Once again, as part of NaPoWriMo (Poem a Day Writing Month) I’m offering haiku and prose in haibun. I have one more Thursday in April. The entries below are attempts from the last few days. The numbers communicate how far I’ve traveled in this exercise.
lxxi.
folding a sheet
under a half-moon—a sail
and light put away
As probably everyone does, I turn my pillow to find its cool side. My new posture—collecting the compressed mass under my head and resting on my ribs—discovers my heartbeat, pounding like a wake to a shore.
you maybe said
time was near—I heard bells
clashing
Getting up never seems easy. Slow or fast or delayed or denied, it ruins two states. Dreams end in cataclysm and consciousness starts in shock. I suppose in some past the transition was gentle, dawning birds and light and warmth, but I don’t know that.
already someone’s
steps echo from the corner—
begin again
the day’s first words
skid in my throat—I collect
sound to speak
lxxii.
You told me not to say it, not in words but in your expression—a starched smile, eyes barely alive—and still I went ahead. Light dimmed. The sun seemed hooded through blinds, and shadows strained to reach across the carpet.
in profile,
a crow shows one eye—looking
or not, who knows?
lxxiii.
Nanette Wagoner couldn’t like me, and I knew that, should have known that. Something set her on, and, in three days, she sent me note after note filled with words. I only knew her face and didn’t read the messages really, just weighed their length and followed the loops of letters to the end. One day, she’d be taller than I would, I saw that. We shared no classes, but when she laughed just inside my hearing, the sound buzzed in my chest.
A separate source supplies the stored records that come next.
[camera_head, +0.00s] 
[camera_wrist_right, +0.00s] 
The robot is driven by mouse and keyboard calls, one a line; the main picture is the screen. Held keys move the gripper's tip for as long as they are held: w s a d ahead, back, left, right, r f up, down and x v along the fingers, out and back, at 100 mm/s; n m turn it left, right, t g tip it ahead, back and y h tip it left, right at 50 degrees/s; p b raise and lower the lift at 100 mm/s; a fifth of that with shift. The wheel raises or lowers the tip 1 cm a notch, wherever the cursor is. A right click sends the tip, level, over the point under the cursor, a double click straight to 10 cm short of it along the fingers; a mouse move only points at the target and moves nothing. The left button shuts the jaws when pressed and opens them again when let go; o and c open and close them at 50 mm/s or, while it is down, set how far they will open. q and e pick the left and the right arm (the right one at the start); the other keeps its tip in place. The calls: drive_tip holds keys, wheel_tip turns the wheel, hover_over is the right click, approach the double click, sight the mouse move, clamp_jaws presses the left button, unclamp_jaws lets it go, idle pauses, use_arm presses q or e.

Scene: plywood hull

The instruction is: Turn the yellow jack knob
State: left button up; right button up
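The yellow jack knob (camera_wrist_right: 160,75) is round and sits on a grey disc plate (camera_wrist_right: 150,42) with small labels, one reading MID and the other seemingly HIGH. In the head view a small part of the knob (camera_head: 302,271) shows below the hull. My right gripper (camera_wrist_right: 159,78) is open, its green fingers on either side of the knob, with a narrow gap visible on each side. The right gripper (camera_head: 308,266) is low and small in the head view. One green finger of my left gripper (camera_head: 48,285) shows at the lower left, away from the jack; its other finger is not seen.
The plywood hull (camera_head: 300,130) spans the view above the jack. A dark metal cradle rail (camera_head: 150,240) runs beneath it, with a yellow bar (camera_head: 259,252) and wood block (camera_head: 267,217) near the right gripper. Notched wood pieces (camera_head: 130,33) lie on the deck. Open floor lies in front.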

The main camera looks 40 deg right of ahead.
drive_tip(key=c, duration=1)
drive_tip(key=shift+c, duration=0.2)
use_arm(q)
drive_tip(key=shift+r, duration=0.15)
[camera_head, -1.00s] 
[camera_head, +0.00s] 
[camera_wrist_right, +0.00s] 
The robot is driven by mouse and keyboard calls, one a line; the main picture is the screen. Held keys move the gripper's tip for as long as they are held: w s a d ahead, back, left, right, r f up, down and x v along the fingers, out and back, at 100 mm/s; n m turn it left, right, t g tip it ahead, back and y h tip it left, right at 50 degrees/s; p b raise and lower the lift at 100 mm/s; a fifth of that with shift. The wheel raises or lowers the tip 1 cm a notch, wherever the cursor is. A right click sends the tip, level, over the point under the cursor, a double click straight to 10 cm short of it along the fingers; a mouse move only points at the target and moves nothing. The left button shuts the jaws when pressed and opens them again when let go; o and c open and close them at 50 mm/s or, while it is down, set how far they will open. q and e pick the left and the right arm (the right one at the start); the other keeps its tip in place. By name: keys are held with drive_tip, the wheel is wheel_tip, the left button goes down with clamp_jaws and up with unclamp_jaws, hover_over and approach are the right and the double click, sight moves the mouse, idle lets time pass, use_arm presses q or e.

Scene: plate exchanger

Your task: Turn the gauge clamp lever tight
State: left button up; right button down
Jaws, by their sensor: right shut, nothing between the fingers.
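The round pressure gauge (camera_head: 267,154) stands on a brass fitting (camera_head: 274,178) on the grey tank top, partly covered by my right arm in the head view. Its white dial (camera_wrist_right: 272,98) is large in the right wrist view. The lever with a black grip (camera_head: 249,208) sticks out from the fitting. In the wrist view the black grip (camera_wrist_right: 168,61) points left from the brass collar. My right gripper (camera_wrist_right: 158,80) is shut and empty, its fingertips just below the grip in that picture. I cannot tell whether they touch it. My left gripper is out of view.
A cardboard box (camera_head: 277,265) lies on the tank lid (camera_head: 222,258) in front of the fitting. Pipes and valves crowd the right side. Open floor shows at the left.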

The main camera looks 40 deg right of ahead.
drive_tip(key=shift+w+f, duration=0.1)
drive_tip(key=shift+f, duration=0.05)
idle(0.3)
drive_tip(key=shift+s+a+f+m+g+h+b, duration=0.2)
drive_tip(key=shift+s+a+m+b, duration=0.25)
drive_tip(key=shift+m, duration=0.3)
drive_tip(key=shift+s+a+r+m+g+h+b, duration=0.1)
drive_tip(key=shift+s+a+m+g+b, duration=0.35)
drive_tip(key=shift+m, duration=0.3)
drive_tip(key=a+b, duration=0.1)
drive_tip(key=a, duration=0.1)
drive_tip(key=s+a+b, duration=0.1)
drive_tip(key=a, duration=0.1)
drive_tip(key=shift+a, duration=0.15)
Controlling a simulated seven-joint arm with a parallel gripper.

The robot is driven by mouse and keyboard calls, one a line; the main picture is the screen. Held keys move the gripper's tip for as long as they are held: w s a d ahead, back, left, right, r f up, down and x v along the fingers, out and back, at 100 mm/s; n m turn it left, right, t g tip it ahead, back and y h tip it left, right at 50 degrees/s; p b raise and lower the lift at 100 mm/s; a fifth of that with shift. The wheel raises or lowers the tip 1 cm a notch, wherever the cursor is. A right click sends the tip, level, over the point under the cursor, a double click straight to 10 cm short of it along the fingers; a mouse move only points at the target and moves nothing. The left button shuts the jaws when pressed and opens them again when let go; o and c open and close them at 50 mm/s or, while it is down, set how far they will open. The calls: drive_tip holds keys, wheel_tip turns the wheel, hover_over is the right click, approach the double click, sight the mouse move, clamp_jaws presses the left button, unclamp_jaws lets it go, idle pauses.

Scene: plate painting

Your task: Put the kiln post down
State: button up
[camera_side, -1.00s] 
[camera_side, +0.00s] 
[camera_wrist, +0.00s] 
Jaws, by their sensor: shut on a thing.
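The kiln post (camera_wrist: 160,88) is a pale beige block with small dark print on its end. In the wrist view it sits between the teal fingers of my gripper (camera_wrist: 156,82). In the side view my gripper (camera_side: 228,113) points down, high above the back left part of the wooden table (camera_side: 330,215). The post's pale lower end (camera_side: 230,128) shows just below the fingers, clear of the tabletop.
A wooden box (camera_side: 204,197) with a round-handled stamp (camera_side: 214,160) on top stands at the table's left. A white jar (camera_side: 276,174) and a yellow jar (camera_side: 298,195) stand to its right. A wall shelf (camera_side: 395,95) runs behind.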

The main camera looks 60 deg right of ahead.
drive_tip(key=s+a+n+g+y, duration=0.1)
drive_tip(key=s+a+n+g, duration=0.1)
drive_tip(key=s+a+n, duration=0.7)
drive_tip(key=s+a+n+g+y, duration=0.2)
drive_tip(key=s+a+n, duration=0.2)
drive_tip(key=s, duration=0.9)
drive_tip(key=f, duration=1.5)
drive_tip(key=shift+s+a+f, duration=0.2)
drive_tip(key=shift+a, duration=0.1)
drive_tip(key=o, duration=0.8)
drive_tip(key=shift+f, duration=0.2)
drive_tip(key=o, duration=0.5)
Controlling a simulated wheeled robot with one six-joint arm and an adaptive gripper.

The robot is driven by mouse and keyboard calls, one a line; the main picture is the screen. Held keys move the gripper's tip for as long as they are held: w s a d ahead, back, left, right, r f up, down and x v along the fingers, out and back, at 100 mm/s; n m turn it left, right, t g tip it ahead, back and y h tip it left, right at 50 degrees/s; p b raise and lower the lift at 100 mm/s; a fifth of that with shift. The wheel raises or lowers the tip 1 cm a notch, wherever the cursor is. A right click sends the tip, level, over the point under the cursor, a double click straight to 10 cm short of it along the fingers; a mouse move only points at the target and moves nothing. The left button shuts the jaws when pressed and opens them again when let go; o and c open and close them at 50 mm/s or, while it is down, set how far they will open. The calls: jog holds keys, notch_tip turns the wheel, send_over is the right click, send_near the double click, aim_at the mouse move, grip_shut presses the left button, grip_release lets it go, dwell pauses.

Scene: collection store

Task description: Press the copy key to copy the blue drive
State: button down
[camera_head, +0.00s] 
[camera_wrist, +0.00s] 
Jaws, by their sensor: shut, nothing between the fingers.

If she liked me, I would like her.
what a wonder
day falls—the sun drowning
over and over
Of course she lost interest, but the notes anchored a drawer for years, proof of appeal, a place.
lxxiv.
I stole a large canvas laundry bin from my dorm and rolled it, full of my possessions, from 123th to 113th where friends lived. My classmate and his fiancé may not both have wanted me but felt sorry enough to let me stay for a time. My year—not even a year—in New York ended, and I wouldn’t return to school. I thought of working while I found a job, pictured bearing satchels while bicycling through traffic. Without prospects though, who could believe something so hard?
green peach,
what sign told you
to drop?
This trip started with my telling my girlfriend goodbye. She’d asked for one more night and cried, still we’d agreed to no more. She’d never left her other boyfriend, the weekends I pretended not to know her were sad, and another year of schooling awaited her and not me. Time expired.
The wheels, barely bigger than casters, danced under the load, and no effort I made to guide my craft by pushing the correct corner kept it from fishtailing, sometimes into a current of pedestrians flowing the opposite direction. I said, “I’m sorry” one hundred times. Early summer heat already rose in the first hours of sun, and by the time I reached my friends’ buzzer, I was soaked, shirt and pants clinging. He laughed to see me exhausted by such a silly journey, but helped with my load, soon to be a pile in the corner of his living room.
beneath the surface,
beneath its skin, beasts move—
the sea still
In another two weeks my brother would drive up from home, and I’d leave for good. My possessions never left their boxes. I watched my friend study at what I’d abandoned and plan his next steps over terrain that slid under my feet.
steady thump
of highway seams, dawn slanted
just wrong
lxxv.
Doing the dishes, I occasionally splash water on my shirtfront and spend the next hour flapping the fabric to dry it. Something about the act reminds me of childhood, restless winging, the tug to what’s next.
I blink
between scenes and still
never move
Love these–as always you have a special gift for capturing childhood. I’m always powerfully drawn to the tenderness and vulnerability in your writing, especially when describing relationships.
You’re nice. Do you think that means I haven’t really “grown up”? I worry about that sometimes and fear I’m prey to the same vulnerabilities and apprehensions I felt as a child. People say it’s good to be sensitive, and I suppose that’s true. Still, I sometimes envy those who’ve built up more insulation. –D
I wouldn’t say that, but then I haven’t much skill in psychoanalysis. Arguably the reader’s attraction to this writing says as much about him as about the writer. In my case, my childhood relationships with girls were, almost without exception, confined to my imagination. So it is, even now, with a species of disbelief that I encounter such descriptions.